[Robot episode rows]
******************************

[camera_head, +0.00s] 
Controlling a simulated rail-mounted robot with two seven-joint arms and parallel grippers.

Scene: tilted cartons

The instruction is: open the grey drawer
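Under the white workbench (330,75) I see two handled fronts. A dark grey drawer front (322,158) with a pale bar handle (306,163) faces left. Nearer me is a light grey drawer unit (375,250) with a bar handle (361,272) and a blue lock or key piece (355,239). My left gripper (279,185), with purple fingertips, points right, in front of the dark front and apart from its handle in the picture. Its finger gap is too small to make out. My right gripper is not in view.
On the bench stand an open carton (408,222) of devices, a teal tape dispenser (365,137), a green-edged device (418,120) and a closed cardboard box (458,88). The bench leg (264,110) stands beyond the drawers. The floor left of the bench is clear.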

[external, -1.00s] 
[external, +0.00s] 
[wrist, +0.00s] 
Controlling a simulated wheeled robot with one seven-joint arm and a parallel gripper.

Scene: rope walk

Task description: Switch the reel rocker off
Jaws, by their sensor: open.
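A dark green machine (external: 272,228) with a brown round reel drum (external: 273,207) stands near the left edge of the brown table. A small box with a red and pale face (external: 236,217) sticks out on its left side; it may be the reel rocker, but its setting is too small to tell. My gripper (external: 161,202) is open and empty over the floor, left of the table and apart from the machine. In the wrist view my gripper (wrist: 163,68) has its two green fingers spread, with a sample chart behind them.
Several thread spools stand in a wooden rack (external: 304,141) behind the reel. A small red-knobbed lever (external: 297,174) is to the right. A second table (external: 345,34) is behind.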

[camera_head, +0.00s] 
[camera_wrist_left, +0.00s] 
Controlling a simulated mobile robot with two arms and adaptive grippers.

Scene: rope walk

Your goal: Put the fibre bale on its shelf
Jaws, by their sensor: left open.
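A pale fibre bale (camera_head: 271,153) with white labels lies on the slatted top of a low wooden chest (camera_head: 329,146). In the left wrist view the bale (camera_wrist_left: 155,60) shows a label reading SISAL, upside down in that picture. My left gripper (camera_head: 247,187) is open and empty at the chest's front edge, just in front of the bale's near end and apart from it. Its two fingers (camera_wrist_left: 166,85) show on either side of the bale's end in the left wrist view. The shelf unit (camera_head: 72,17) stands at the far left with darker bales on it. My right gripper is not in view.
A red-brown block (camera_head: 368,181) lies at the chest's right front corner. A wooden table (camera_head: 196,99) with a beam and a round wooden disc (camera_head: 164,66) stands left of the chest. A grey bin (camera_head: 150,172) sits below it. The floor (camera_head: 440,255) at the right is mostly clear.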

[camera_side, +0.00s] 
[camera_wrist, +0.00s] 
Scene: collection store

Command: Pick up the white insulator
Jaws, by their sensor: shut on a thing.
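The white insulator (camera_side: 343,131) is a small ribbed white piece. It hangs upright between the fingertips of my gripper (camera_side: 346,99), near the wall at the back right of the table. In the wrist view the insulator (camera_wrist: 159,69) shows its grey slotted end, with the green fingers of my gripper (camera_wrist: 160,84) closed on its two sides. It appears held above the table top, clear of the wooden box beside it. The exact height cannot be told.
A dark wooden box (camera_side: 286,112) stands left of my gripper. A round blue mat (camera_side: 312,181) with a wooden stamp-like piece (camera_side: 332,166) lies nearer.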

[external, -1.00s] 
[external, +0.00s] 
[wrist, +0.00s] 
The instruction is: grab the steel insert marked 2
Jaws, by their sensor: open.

******************************

▶ Set task:
Return, from the data, each line that has the word "Scene" in it.

▶ Solution to this exercise:
Scene: tilted cartons
Scene: rope walk
Scene: rope walk
Scene: collection store

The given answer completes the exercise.